» **DATA PROVIDED**
▬▬▬▬▬▬

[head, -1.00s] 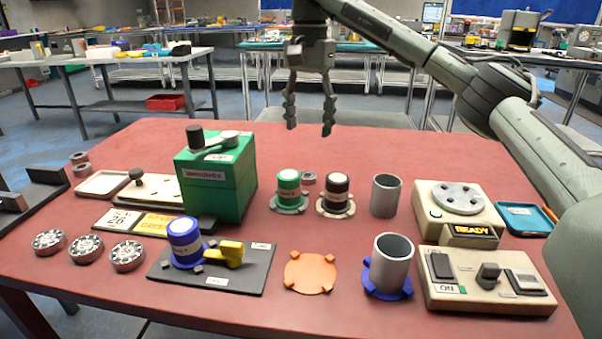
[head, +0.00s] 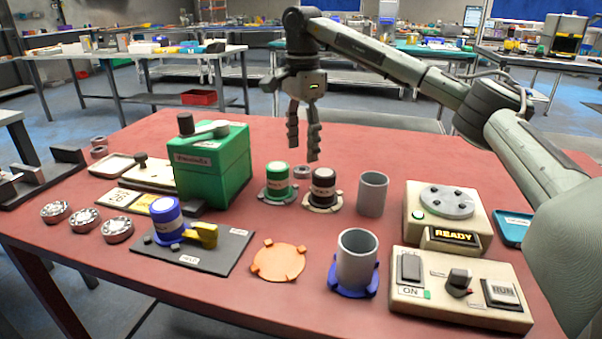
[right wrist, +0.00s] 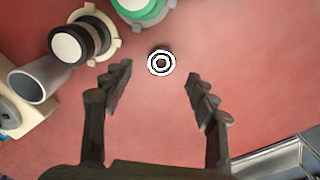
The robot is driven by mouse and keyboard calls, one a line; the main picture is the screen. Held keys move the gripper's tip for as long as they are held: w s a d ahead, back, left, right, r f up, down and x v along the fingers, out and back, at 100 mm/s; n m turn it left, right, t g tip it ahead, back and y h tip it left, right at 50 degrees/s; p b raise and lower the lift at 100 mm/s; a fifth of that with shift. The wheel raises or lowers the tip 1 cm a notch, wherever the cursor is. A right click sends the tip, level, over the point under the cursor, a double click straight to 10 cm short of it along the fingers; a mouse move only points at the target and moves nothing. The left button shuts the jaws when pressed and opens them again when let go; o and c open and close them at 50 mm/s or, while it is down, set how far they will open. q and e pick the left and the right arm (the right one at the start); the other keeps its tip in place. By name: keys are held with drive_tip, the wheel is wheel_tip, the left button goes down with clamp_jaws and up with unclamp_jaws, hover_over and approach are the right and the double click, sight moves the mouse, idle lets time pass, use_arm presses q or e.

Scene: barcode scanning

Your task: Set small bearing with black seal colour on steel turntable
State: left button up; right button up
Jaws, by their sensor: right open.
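A small ring-shaped bearing (head: 302,172) lies flat on the red table behind the green-topped and black-topped cans. In the right wrist view the bearing (right wrist: 161,62) shows pale rings and a dark ring around a dark centre. My right gripper (head: 304,150) is open and empty above it, fingers pointing down. In the right wrist view the bearing appears between the open fingertips (right wrist: 158,76), with table visible on both sides. The steel turntable (head: 447,203) is a grey disc with several dark studs on a beige READY unit at right, with nothing on it. My left gripper is out of view.
A green box machine (head: 211,168) stands left. The table behind the bearing is clear.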

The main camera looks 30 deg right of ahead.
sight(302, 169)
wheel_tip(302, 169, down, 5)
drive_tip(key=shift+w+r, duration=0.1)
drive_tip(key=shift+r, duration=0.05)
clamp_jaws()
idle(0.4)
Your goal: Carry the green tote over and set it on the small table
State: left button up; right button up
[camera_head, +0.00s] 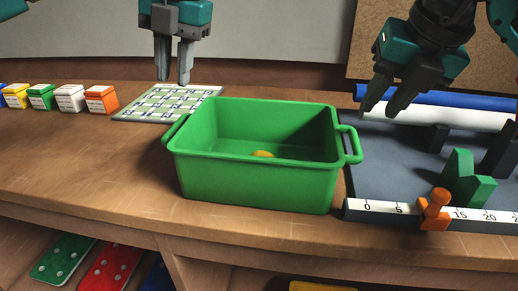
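The green tote (256,181) stands upright on a wooden tabletop (90,180), near its front edge. It has a looped handle on its left side (177,130) and one on its right side (352,145). A small orange-yellow thing (262,154) lies inside, partly hidden by the front wall. My left gripper (173,80) is above and behind the tote's left side, fingers down, apart and empty. My right gripper (384,108) is above and right of the right handle, fingers apart and empty. I cannot make out a separate small table.
A dark tray (388,180) with a ruler edge, green block (468,180) and orange peg (435,210) lies right of the tote. Rolls (440,115) lie behind. A patterned board (165,103) and several small boxes (70,98) are at left. Domino-like tiles (110,268) sit below.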

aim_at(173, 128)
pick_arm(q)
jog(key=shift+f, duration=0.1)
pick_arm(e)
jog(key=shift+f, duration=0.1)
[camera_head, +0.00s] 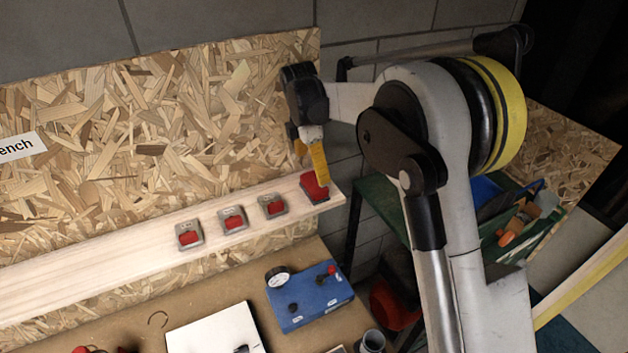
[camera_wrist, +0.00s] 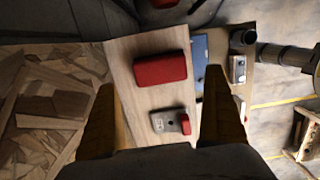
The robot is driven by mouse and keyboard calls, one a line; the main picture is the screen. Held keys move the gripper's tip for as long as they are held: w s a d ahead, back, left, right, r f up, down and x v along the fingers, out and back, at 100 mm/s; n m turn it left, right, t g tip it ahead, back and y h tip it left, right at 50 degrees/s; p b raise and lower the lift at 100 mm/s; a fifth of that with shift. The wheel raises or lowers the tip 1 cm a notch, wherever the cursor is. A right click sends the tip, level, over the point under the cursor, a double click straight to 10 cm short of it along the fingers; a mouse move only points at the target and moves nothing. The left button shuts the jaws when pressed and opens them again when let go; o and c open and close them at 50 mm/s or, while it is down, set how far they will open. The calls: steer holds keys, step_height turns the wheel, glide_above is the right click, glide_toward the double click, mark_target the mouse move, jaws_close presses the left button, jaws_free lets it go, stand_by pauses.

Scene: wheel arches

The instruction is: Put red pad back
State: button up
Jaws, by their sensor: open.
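A red pad (camera_head: 313,188) lies at the right end of the pale wooden shelf (camera_head: 110,245), partly behind my gripper (camera_head: 314,163). In the wrist view the red pad (camera_wrist: 160,69) is a plain rounded block on the bare wood. It sits just beyond and between the yellow fingertips of my gripper (camera_wrist: 159,86), which stand apart with nothing between them. I cannot tell how high the fingertips are above the pad.
Several grey holders with red parts, such as this one (camera_head: 273,206), line the shelf left of the pad; the nearest holder (camera_wrist: 165,122) shows in the wrist view. Below are a blue box (camera_head: 308,298) and white board (camera_head: 215,330). A chipboard panel (camera_head: 170,130) stands behind.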

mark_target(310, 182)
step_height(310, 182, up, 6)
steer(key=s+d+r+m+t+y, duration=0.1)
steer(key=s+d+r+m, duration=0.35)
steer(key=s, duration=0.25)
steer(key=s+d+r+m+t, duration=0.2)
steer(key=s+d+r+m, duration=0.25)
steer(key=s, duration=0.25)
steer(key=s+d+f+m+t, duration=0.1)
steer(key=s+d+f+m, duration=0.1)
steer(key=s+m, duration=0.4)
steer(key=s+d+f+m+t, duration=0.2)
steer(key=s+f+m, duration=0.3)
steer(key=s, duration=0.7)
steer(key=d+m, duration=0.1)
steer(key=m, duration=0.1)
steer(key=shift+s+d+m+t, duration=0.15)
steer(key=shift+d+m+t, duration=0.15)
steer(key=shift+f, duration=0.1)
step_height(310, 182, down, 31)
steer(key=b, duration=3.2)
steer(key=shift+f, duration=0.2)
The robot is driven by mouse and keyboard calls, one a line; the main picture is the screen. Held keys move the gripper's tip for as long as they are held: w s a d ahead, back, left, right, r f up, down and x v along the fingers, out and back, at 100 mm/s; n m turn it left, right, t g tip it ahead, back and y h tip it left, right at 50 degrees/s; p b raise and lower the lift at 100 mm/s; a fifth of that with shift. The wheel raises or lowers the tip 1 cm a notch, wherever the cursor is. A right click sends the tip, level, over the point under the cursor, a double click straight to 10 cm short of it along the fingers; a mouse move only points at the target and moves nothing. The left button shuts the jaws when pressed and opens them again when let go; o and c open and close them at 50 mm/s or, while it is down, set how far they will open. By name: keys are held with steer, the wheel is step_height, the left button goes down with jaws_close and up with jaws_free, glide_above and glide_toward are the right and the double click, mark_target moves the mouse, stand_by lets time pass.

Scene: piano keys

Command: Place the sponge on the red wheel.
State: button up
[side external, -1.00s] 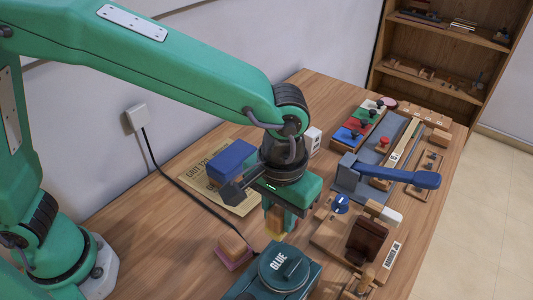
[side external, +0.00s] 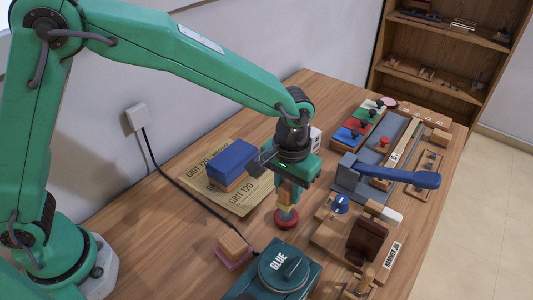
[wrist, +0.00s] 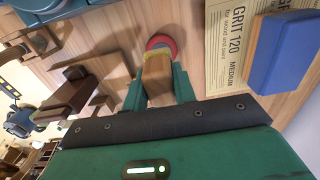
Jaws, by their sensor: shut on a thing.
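My gripper (side external: 287,196) is shut on the sponge, a wood-coloured block with a yellow end. In the wrist view the sponge (wrist: 157,76) sits between the two green fingers of my gripper (wrist: 158,88). The red wheel (side external: 286,222) lies on the table directly below the gripper in the side view. In the wrist view the red wheel (wrist: 161,42) shows just beyond the yellow end, partly hidden by the sponge. The sponge is over the wheel; I cannot tell whether they touch.
A blue block (side external: 232,160) lies on the sandpaper sheets (side external: 206,165) left of the gripper. A pink-based wooden block (side external: 234,246) and a green glue pot (side external: 284,268) stand in front. A blue-handled lever tool (side external: 400,176) and a wooden jig (side external: 345,235) stand right.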

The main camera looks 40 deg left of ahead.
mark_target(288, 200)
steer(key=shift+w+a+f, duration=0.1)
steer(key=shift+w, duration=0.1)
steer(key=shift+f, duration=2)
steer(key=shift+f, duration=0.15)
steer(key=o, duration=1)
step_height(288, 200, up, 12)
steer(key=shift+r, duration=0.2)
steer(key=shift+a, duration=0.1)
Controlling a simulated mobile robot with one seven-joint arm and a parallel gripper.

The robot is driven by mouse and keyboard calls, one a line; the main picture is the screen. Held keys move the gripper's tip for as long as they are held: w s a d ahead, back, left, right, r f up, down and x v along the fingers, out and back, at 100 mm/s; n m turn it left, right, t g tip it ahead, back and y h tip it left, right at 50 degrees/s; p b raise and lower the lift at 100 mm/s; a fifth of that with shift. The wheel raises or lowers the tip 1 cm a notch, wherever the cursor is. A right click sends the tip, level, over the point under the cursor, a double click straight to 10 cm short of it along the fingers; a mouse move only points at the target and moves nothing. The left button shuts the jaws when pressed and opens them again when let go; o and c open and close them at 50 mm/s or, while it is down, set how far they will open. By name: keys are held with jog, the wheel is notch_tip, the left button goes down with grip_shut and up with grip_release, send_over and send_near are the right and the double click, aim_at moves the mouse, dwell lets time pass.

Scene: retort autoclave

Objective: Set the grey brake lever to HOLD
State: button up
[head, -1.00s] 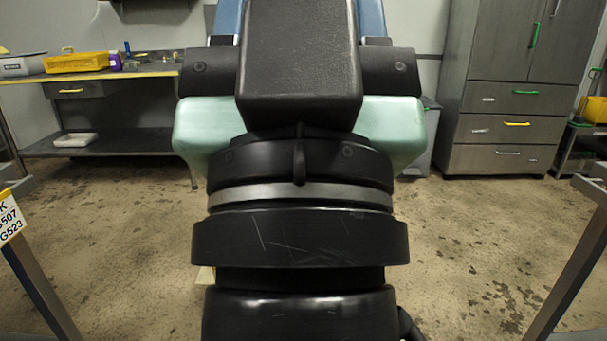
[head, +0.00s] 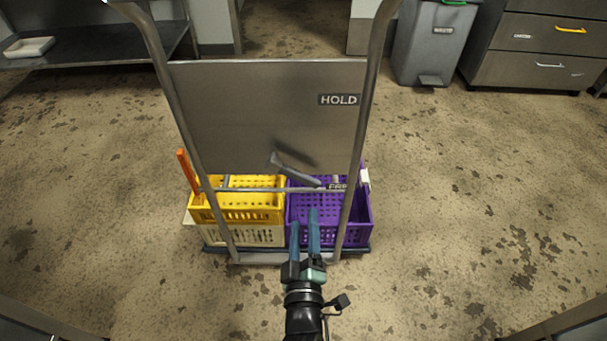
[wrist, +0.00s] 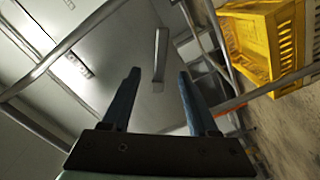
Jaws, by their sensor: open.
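The grey brake lever (head: 297,171) is on the grey panel (head: 250,105) of a cart. It slants from upper left to lower right, its lower end near a small, partly hidden label (head: 337,187) that I cannot read clearly. The HOLD label (head: 339,99) is at the panel's upper right. My gripper (head: 304,216) is open and empty, in front of the cart and below the lever in the head view. In the wrist view the lever (wrist: 160,55) shows ahead, between the directions of my two open fingers (wrist: 160,76). I see no contact.
The cart's tubular frame (head: 358,150) has uprights on both sides and a crossbar passing near the lever. A yellow crate (head: 240,215) and a purple crate (head: 362,215) sit on the cart. A grey bin (head: 425,50) and drawers stand behind. Floor is clear at both sides.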

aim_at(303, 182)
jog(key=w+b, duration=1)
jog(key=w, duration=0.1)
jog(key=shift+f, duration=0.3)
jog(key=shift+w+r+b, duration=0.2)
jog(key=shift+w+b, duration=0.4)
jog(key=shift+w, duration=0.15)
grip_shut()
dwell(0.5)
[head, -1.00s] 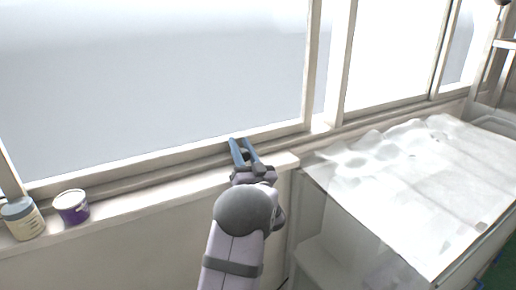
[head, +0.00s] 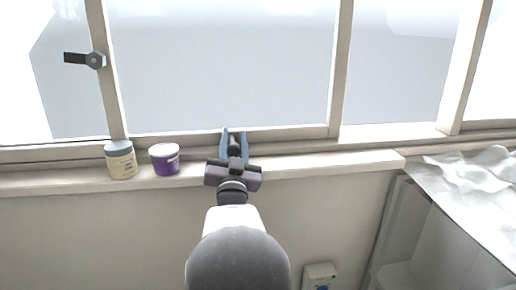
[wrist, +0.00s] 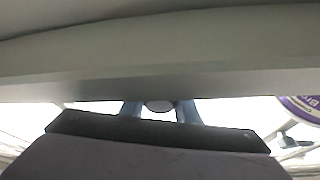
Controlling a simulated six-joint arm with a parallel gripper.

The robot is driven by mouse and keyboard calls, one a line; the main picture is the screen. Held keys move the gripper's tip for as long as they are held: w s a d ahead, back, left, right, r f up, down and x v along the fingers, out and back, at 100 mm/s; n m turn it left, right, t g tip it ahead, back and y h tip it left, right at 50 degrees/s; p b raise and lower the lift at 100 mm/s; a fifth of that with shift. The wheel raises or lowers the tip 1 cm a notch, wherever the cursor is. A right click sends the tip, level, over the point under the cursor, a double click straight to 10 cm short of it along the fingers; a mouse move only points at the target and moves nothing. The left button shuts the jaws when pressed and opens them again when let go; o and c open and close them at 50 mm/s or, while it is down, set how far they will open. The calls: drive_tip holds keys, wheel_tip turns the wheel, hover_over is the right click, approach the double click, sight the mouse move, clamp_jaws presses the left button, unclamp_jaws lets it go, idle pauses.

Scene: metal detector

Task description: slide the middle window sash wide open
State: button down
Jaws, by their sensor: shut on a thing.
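The middle window sash (head: 342,75) is a pale-framed pane in the head view. Its right stile stands well left of the pale post (head: 466,70), with a wide gap between them. The gripper is shut on this knob. Its contact with the rail is partly hidden.
A cream jar (head: 121,160) and a purple tub (head: 165,160) stand on the sill left of my gripper, the tub close by. The tub also shows in the wrist view (wrist: 300,107). A dark latch (head: 85,59) is further left. A covered worktop (head: 475,190) is at right.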

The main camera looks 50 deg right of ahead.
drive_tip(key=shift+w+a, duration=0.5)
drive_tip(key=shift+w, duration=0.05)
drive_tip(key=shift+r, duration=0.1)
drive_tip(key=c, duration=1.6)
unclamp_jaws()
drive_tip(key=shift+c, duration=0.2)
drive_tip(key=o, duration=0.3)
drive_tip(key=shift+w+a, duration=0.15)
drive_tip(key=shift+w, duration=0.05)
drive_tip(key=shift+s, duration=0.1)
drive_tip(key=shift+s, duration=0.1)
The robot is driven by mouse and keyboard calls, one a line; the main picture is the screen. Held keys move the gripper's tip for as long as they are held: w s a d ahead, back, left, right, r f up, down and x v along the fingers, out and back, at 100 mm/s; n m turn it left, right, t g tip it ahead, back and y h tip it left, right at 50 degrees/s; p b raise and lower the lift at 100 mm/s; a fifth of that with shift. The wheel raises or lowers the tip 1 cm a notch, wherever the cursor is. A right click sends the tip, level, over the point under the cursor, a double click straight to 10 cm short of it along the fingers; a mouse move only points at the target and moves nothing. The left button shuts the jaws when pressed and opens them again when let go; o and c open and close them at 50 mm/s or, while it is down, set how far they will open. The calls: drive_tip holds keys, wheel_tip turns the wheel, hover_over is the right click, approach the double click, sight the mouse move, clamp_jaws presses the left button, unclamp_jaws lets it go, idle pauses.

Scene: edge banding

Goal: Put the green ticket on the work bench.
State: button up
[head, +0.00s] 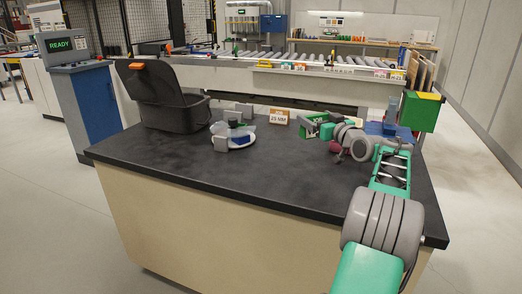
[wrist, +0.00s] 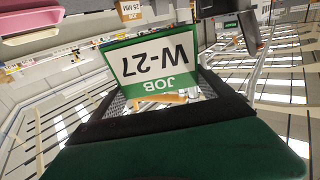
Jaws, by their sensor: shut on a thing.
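The green ticket (wrist: 157,65) is a white card with a green band, reading "JOB W-27" upside down in the wrist view. In the head view, the ticket (head: 326,131) shows small and partly covered by my gripper (head: 338,131). My gripper is shut on the ticket. It is over the far right part of the dark-topped work bench (head: 190,163). I cannot tell whether the ticket touches the bench top. The fingertips are not clear in the wrist view.
A black open case (head: 165,108) stands at the bench's back left.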

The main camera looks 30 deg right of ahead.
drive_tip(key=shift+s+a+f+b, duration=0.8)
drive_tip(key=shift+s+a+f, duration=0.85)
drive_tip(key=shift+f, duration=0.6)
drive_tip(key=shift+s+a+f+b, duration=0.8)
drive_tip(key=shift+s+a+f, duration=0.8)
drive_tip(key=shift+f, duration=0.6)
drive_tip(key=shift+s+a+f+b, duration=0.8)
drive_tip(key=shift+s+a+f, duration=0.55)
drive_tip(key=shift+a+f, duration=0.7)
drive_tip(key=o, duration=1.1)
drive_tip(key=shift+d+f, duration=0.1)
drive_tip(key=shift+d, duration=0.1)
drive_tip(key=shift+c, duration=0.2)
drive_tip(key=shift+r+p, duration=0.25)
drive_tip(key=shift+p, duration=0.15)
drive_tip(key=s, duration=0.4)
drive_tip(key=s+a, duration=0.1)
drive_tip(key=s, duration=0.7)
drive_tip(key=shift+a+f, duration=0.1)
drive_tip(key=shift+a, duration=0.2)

▬▬▬▬▬▬

» **PROBLEM DETAILS**
Copy every line that contains the string "Your".

» **OUTPUT OF THE TASK**
Your task: Set small bearing with black seal colour on steel turntable
Your goal: Carry the green tote over and set it on the small table

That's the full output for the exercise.